Probationer Faced Jail Time after Skipping Curfew; Arrested Onviolation of Probation

No Conviction and No Jail Time!

The Charges

A probation officer made an impromptu visit to the home of a probationer. The Defendant was not home and failed to abide by the 10:00 p.m. curfew, as set forth in his probation sentence. The Defendant lost track of time while getting a new tattoo and arrived home over 30 minutes late. The Defendant also owed over $700 in overdue fines and Court costs in accordance with his sentence. The Officer arrested the Defendant and placed him in custody. The Defendant faced jail time for the Violation of Probation charge.

Probation in Florida

Probation in Florida can be defined as a form of supervision in which the offender follows a set of rules and guidelines that are set by the court.
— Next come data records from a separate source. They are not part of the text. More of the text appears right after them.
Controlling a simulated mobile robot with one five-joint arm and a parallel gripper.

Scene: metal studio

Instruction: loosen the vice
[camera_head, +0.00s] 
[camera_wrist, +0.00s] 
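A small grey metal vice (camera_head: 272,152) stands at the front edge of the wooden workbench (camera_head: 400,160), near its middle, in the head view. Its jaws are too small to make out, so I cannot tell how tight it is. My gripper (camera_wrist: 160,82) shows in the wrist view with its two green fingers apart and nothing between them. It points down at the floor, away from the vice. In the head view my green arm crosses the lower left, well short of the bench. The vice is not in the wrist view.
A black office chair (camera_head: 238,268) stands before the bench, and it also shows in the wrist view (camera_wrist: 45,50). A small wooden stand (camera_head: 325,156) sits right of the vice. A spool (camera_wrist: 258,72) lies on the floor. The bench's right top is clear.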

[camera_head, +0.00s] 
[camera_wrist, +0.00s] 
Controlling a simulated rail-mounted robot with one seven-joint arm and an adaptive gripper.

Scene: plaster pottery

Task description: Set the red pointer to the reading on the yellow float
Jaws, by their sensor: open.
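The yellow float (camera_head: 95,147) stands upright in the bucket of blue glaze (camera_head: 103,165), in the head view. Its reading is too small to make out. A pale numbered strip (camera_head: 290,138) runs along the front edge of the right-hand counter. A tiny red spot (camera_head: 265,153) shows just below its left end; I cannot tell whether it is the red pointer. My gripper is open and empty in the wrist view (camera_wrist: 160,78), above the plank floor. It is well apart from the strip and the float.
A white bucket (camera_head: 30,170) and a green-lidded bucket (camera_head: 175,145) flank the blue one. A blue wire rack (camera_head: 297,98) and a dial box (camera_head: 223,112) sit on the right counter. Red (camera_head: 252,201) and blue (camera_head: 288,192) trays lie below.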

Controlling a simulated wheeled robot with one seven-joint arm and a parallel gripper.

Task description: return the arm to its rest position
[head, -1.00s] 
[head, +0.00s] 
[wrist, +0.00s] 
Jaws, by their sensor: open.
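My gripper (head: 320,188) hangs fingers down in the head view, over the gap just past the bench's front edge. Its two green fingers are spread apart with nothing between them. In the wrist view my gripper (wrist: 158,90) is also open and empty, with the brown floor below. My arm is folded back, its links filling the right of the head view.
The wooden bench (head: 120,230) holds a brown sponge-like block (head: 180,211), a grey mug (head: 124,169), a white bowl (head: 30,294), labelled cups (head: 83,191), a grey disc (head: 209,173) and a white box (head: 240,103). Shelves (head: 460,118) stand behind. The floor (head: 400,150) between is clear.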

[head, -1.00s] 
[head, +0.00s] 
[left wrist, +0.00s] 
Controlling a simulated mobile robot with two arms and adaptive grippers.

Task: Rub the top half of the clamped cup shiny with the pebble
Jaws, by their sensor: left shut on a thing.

Probation is an alternative to jail time.  A probation officer is assigned to each offender on probation. Offenders must meet or have regular contact with their probation officer.  

Probation ends in one of two ways. Either your probation will expire naturally, as set forth in the terms of your probation sentence, or the court may formally terminate the probation. The probation officer has no say in if the probation can be terminated early, however, the judge may ask for his or her recommendation on the matter. 

A violation of probation only occurs when the offender deliberately and willfully violates any terms set forth on their probation sentence. Violations, where an offender could claim to be unintentional, may not qualify as a violation of probation.  

Standard Conditions of Probation

While every probation sentence is different, there are some standard conditions of probation that every judge in Florida must follow.  

These include:

  • Not associating with anyone who engages in  any criminal acts
  • Regular contact with the probation officer
  • Unannounced visits from the probation officer
  • Consenting to searches
  • Restricted travel
  • Random urine tests if needed
  • Not getting arrested for anything
  • Being nowhere near any firearms

A judge can also make special conditions for any probation sentence as long as they are reasonable. 

Probation Hearings

Probation hearings are different from criminal case hearings.  Probation hearings do not offer the same constitutional protection as individuals have in criminal cases, and they have a lower standard of proof.  The prosecution will need to argue against the defense that it was more likely that the offender did violate their probation sentence.  

Overdue Fines and Court Costs

If outstanding fines and court costs are owed from those offenders that violate their probation, the judge must first determine that the offender failed to comply with the terms of the probation willingly.  

RESULT: The Defense moved forward with preparing for a Violation of Probation hearing on the Client’s behalf. The Attorney obtained letters of recommendation in anticipation of the Court date. The Attorney successfully argued the case and the Client avoided jail time. The Court ruled in the Defense’s favor with a no formal finding of guilt order.